_TASK OBJECTIVE_. Copy exactly the lines of the records below, and only those lines, beginning with the line that contains "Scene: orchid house" and ending with the line that contains "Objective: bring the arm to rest".

_DATA SHOWN_.
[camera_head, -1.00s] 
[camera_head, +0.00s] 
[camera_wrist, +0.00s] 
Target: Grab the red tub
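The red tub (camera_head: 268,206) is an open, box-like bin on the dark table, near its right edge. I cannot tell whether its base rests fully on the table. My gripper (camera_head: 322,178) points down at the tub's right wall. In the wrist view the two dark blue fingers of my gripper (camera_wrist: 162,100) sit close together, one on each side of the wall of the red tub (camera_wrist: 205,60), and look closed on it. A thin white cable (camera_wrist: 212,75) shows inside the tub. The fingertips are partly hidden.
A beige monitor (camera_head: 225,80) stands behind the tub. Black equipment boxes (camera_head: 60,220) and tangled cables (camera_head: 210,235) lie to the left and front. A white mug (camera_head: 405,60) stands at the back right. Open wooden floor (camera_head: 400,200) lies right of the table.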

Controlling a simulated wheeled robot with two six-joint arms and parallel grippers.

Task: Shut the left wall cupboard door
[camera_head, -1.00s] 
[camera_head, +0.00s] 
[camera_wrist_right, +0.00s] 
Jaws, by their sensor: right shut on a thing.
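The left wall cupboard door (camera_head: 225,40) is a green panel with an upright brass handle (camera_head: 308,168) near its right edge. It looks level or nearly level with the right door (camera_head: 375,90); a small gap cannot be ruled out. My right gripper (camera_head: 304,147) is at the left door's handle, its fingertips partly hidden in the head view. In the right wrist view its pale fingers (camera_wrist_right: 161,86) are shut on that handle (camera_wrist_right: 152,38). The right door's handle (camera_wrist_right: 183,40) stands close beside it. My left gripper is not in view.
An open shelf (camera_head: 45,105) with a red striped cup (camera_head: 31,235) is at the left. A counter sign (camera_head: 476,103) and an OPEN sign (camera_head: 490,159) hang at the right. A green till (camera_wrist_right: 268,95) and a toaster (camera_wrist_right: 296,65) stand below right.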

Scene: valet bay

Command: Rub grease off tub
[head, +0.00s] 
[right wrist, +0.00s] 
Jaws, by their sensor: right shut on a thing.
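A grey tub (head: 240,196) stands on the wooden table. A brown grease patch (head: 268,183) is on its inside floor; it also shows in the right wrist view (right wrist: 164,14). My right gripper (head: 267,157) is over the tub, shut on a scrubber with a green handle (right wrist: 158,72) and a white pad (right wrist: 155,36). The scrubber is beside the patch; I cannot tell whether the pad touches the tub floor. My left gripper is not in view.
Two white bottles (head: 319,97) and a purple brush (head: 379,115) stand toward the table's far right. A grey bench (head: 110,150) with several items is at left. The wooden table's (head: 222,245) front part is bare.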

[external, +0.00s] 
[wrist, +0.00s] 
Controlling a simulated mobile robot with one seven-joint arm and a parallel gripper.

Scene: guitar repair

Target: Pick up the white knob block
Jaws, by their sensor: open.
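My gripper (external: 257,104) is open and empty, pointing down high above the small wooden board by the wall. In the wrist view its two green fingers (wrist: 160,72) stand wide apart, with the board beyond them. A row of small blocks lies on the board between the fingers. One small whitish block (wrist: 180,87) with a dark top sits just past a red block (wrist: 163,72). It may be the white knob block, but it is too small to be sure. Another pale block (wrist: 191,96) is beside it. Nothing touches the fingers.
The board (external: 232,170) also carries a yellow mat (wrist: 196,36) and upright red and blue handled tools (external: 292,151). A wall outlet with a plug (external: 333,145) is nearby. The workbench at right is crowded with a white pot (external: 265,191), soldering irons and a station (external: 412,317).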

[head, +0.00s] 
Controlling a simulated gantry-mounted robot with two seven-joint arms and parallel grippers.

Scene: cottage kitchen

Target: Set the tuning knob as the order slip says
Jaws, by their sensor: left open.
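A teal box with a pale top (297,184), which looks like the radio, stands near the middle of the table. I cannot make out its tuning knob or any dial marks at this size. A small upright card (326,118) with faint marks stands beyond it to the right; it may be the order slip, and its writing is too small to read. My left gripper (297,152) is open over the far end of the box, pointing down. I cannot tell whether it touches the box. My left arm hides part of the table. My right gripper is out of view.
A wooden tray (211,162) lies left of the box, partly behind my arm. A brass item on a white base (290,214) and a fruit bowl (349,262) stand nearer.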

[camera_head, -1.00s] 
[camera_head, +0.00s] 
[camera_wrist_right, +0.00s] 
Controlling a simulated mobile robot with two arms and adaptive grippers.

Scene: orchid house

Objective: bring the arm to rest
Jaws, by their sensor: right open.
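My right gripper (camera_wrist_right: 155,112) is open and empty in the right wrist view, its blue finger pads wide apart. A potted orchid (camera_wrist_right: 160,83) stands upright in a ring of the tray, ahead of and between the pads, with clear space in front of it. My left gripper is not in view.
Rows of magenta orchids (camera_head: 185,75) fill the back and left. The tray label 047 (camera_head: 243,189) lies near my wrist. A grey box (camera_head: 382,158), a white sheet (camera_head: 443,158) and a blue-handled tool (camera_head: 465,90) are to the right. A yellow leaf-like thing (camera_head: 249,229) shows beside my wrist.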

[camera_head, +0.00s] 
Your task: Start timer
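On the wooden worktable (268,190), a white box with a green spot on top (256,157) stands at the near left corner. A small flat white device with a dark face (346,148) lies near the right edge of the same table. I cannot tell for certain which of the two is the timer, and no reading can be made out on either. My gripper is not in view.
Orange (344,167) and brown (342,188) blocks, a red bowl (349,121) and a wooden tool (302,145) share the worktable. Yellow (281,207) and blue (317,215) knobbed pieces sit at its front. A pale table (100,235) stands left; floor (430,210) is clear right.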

* * *

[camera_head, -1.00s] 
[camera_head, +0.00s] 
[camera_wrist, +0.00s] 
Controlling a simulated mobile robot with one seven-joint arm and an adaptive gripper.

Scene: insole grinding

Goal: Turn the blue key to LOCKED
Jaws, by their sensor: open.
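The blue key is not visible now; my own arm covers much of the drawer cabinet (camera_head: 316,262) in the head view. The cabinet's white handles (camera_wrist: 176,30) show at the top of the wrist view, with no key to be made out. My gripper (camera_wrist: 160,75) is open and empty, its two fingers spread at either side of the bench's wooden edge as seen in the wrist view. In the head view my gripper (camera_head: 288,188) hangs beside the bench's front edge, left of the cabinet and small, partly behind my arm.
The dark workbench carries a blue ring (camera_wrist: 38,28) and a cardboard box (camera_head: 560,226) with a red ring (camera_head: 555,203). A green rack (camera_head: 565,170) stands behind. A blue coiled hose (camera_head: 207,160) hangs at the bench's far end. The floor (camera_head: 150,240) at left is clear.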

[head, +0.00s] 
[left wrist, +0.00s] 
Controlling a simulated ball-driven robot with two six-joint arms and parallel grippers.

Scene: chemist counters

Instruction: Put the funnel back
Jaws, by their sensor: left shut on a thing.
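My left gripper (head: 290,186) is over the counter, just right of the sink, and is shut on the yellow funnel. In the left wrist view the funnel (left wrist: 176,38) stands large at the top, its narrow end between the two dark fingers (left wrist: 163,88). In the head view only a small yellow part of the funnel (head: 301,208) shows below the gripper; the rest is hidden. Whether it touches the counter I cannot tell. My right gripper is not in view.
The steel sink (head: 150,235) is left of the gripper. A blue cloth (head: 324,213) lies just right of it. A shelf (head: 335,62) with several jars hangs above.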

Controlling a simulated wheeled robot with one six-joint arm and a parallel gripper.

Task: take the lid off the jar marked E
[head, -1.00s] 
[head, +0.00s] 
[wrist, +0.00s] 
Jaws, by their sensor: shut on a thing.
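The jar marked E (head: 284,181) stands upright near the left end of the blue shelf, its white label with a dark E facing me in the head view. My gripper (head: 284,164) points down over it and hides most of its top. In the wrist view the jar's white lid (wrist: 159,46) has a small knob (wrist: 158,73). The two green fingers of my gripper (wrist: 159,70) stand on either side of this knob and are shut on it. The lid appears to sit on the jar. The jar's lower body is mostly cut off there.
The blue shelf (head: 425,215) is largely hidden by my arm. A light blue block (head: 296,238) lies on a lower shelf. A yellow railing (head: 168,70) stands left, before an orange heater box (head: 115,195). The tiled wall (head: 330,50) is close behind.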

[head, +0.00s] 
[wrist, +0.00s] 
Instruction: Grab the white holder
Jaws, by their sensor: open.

_WRITTEN RESPONSE_.
Scene: orchid house

Objective: bring the arm to rest

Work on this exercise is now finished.